Antrix v. Devas: Supreme Court's Ruling on the Scope of Challenge to Section 11 Arbitrator Appointments

Arbitration, as an alternative dispute resolution mechanism, relies heavily on the autonomy of the parties and the sanctity of the arbitration agreement. Section 11 of the Arbitration and Conciliation Act, 1996, deals with the appointment of arbitrators and delineates the circumstances under which judicial intervention is warranted. Judicial interpretation, especially  by the Supreme Court, has clarified various ambiguities relating to this provision. One such significant ruling is in the case of Antrix Corp. Ltd. v. Devas Multimedia Pvt. Ltd., which sheds light on when an application under Section 11 can be challenged or deemed unsustainable.

Supreme Court on Appointment of Arbitrator: Antrix Corp. Ltd. v. Devas Multimedia Pvt.
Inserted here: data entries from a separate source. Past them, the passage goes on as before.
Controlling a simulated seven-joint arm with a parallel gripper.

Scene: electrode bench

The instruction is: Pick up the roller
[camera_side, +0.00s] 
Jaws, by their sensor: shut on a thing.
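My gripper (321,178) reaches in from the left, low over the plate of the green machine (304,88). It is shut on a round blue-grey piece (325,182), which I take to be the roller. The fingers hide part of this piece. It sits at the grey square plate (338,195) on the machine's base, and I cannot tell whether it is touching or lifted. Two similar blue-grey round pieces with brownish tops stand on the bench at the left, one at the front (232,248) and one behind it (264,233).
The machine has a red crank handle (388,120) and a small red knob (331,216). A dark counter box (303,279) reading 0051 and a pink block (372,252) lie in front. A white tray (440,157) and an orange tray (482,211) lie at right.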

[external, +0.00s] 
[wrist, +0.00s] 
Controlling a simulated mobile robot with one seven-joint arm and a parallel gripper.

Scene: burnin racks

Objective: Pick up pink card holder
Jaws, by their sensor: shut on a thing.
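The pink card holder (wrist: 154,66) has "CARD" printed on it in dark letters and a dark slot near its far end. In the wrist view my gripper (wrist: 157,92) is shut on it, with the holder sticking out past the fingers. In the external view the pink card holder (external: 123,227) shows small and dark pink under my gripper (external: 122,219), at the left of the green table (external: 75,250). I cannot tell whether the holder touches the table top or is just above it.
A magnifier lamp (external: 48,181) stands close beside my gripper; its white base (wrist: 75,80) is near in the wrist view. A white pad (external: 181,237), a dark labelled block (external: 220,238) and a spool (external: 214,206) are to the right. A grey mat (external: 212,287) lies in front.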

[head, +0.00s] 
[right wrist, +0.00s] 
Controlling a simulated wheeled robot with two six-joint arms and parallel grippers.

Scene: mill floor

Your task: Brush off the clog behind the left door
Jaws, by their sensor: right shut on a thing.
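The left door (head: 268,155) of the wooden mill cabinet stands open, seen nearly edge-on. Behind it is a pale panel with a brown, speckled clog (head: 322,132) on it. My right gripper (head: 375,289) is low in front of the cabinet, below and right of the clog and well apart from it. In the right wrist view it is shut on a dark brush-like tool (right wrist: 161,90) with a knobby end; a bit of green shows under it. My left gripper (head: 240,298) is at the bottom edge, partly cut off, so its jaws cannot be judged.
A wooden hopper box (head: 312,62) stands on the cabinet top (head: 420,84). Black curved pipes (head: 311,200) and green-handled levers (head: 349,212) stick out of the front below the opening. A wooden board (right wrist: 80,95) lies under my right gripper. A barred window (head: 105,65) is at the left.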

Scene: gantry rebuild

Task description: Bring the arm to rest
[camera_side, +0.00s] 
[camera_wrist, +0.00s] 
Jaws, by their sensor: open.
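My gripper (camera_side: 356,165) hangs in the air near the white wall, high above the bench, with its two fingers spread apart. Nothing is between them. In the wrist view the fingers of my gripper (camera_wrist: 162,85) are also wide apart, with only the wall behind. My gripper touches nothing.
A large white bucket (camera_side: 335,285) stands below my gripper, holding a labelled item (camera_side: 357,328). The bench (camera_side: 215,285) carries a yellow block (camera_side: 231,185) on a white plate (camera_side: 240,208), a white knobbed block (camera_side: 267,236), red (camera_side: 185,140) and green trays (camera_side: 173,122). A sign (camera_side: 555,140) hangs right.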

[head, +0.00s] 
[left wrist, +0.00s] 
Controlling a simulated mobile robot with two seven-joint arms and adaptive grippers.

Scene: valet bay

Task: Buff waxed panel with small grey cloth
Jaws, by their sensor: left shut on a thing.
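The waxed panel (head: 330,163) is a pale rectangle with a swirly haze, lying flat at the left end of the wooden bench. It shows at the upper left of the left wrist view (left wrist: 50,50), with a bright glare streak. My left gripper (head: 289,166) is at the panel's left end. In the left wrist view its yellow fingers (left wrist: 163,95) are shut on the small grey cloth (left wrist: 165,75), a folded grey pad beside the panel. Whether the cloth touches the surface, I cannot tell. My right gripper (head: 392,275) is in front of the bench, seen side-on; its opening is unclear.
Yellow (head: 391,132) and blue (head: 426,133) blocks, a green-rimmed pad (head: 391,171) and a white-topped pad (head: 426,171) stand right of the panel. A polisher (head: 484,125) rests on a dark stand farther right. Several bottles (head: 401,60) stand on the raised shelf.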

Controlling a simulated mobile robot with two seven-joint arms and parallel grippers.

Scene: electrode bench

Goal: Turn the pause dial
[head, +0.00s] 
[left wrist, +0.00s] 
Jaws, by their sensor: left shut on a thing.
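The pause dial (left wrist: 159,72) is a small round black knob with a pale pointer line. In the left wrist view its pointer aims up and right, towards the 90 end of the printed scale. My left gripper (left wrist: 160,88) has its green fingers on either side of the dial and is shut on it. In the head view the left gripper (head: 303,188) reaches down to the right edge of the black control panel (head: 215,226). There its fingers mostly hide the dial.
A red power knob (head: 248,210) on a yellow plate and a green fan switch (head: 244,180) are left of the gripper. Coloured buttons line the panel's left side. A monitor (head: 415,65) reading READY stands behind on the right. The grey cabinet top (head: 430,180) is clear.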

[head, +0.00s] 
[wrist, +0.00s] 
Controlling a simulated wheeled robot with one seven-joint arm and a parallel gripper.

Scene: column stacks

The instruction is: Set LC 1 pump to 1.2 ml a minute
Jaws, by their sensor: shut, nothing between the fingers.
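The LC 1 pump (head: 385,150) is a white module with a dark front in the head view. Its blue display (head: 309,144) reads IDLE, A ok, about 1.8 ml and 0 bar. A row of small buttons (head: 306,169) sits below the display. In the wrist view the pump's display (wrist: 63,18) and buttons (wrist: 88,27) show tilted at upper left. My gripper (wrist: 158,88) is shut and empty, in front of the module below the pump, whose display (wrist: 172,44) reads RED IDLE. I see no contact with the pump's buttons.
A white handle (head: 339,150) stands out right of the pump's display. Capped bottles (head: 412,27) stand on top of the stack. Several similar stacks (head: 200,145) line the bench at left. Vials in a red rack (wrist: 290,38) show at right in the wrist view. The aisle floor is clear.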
Ltd:

In this landmark case, the Supreme Court held that if an arbitrator has already been appointed and intimation thereof has been conveyed to the opposite party, any subsequent application under Section 11 for the appointment of an arbitrator is not maintainable.

The Court emphasized the principle that once the mechanism provided under the arbitration agreement is triggered and an arbitrator is appointed accordingly, a fresh application before the Chief Justice or the court cannot be entertained.
This ruling aligns with the provisions of Section 11(6) of the Arbitration and Conciliation Act, 1996, which provides for judicial intervention only when:
  • A party fails to act as required under the appointment procedure; or
  • The parties, or the appointed arbitrators, fail to reach an agreement expected of them; or
  • A person or institution fails to perform any function entrusted to them under the procedure.
Thus, if none of these defaults occur, judicial intervention is barred.
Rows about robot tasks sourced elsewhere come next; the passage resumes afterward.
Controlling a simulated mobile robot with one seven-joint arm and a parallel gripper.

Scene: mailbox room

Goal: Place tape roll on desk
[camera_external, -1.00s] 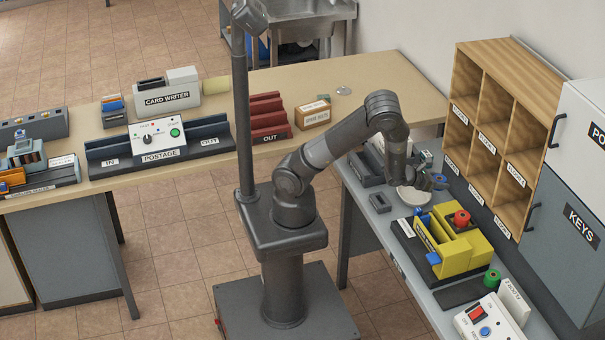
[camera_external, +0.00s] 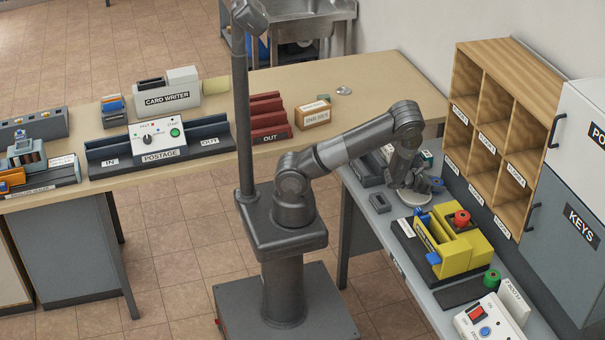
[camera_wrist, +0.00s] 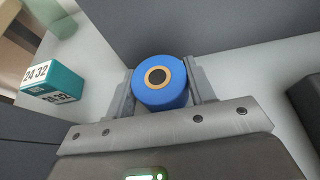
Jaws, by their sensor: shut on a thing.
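The blue tape roll (camera_wrist: 160,80), with a tan core ring, sits between the two fingers of my gripper (camera_wrist: 161,88) in the wrist view. My gripper is shut on it. In the external view my gripper (camera_external: 428,186) and the blue roll (camera_external: 437,184) are low at the wall side of the grey bench (camera_external: 375,218), close to a white round dish (camera_external: 413,198). I cannot tell whether the roll touches the bench top. A wood-topped desk (camera_external: 385,75) runs behind my arm and to the left.
Wooden pigeonholes (camera_external: 500,120) rise behind. A teal box (camera_wrist: 52,82) stands left in the wrist view. The desk's back right is mostly clear.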

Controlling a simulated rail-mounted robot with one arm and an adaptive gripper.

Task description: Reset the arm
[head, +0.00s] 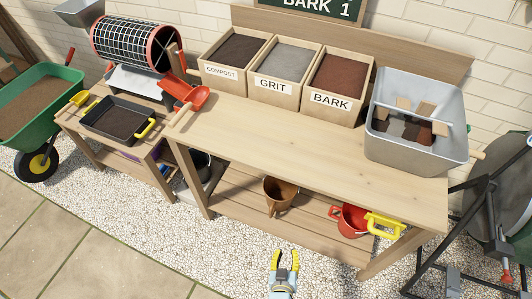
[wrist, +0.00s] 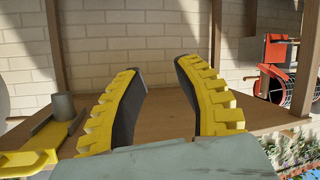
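My gripper (head: 284,261) is at the bottom of the head view, in front of the wooden bench (head: 300,139) and over the gravel. Its two yellow fingers stand apart with nothing between them. In the wrist view my gripper (wrist: 161,77) is also open and empty, with dark pads facing each other. Beyond the fingertips are a wooden shelf and a pale brick wall (wrist: 110,45). The rest of my arm is mostly out of the head view.
Bins of compost (head: 235,52), grit (head: 282,62) and bark (head: 335,80) stand on the bench. A grey tub (head: 418,150) is at its right end. A pot (head: 279,190) and red bucket (head: 350,220) are on the lower shelf. A wheelbarrow (head: 45,115) stands left. The bench front is clear.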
Judicial Interpretation of Section 11 and the Role of the Chief Justice:

The text further elaborates that when one party to an arbitration agreement fails to act in accordance with its terms, the Chief Justice of a High Court or the Supreme Court (depending on jurisdiction) may step in to appoint an arbitrator. However, this power is not absolute. It cannot be exercised if an arbitrator has already been appointed by one party as per the agreed procedure and the appointment has been communicated to the other side. Any contrary interpretation, as noted by the Supreme Court, would lead to an anomalous situation. This would mean that even after a valid appointment, the opposite party could initiate proceedings to challenge the same, thereby leading to unnecessary judicial intervention and defeating the purpose of arbitration. The Court clarified that:
  • The Chief Justice cannot remove or replace an arbitrator already appointed under the terms of the agreement.
  • The judicial authority under Section 11 is only to facilitate the arbitration process in cases of deadlock, not to override valid appointments.
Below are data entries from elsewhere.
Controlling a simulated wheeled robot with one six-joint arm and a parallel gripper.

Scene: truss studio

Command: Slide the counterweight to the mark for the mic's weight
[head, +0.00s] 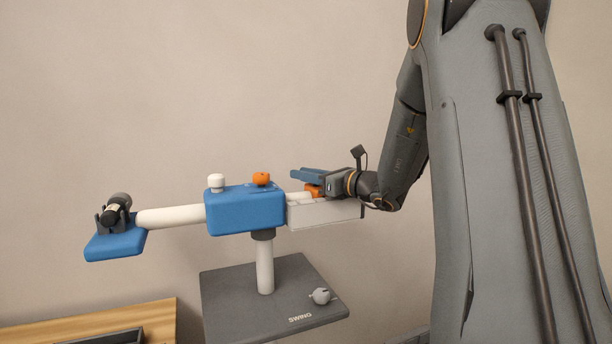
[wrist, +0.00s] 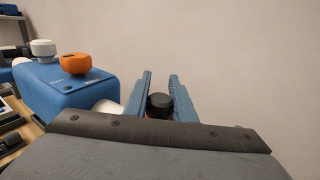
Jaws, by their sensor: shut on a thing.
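The counterweight (head: 313,190) shows as a small orange block on the right end of the white boom, mostly hidden by my gripper. In the wrist view a black knob (wrist: 160,102) with a little orange below it sits between the fingers. My gripper (head: 300,175) is shut on the counterweight, its blue fingers (wrist: 160,95) on both sides of the knob. The dark mic (head: 117,208) with a pale band rests in a clip on the blue pad (head: 115,246) at the left end. The pale scale rail (head: 325,214) lies under the counterweight; no marks are readable.
The blue housing (head: 238,212) carries a white knob (head: 216,182) and an orange knob (head: 261,179), left of my gripper. A post joins it to the dark base (head: 235,300), which has a small grey knob (head: 321,296). A wooden table (head: 90,319) is at lower left.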

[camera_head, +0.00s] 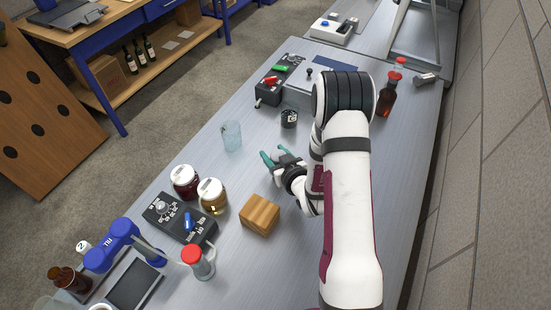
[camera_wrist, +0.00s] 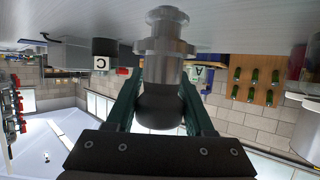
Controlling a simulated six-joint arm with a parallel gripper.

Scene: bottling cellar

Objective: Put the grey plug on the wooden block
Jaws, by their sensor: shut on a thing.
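The wooden block (camera_head: 260,215) sits on the grey bench, its striped top bare. My gripper (camera_head: 273,158) is beyond the block in the head view, its teal fingers pointing up and left. In the wrist view the grey plug (camera_wrist: 165,48) is between the two fingers of my gripper (camera_wrist: 162,90). It has a metallic flanged body and a dark rounded end. My gripper is shut on it. The plug is hard to make out in the head view.
Two jars (camera_head: 213,195) with white lids and a black control box (camera_head: 180,218) stand left of the block. A red-capped bottle (camera_head: 198,262) is in front. A clear glass (camera_head: 232,136) and a dark cup (camera_head: 289,118) stand beyond my gripper. Bench around the block's right is clear.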

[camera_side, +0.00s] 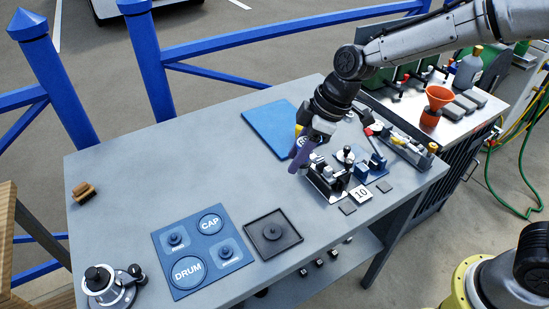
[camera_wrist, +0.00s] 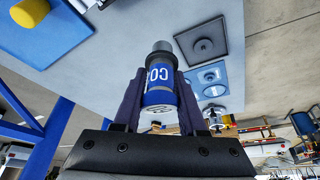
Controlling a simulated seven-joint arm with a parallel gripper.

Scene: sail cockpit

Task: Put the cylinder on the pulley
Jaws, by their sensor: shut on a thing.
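My gripper (camera_wrist: 152,88), with dark purple fingers, is shut on the cylinder (camera_wrist: 158,84), which has a blue band with white letters and a grey end. In the side view my gripper (camera_side: 300,155) is above the table, just left of the small metal fixtures, and the cylinder is mostly hidden. No part is clearly marked as the pulley. A black square plate with a round raised hub (camera_side: 273,234) lies at the front middle of the table, apart from my gripper. It also shows in the wrist view (camera_wrist: 205,42).
A blue board (camera_side: 203,250) marked CAP and DRUM lies left of the black plate. A winch-like part (camera_side: 108,285) stands at the front left corner and a brush (camera_side: 84,193) behind it. A blue mat (camera_side: 268,128) lies behind my gripper. The left middle table is clear.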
Invocation of Arbitration Clause and the ICC Rules:

The judgment also addressed cases governed by international arbitration rules such as the ICC (International Chamber of Commerce) Rules. Once the arbitration clause has been validly invoked by one party under such rules, the jurisdiction under Section 11(6) cannot be exercised again for the same cause. Therefore, once a party has taken steps to initiate arbitration under agreed institutional rules, the only remedy available to the aggrieved party lies in the internal challenge mechanisms (such as Section 13 - challenge procedure against an arbitrator) and subsequently under Section 34 - application for setting aside the arbitral award.

Right to Challenge Arbitrator's Appointment:

The judgment does not completely bar a challenge to the appointment of an arbitrator. It states that while a party may be entitled to challenge the appointment, it must do so by following the prescribed procedures. Specifically:
  • Under Section 13, a party may challenge the arbitrator before the tribunal itself.
  • Post-award, an aggrieved party may seek to set aside the award under Section 34 if bias or invalid constitution of the tribunal is demonstrated.
However, such a challenge cannot be made by way of a fresh application for appointment under Section 11.

Conclusion:
The Supreme Court's interpretation in Antrix Corp. Ltd. v. Devas Multimedia Pvt. Ltd. strengthens the autonomy of arbitration proceedings by restricting unwarranted judicial interference. Section 11 is not a tool to circumvent the agreed procedure of arbitration but a facilitative provision triggered only in specific situations of procedural deadlock or default.  Parties to an arbitration agreement must exercise diligence and good faith in following the agreed procedure and utilize appropriate remedies like Section 13 and Section 34 rather than re-approaching courts for fresh appointments.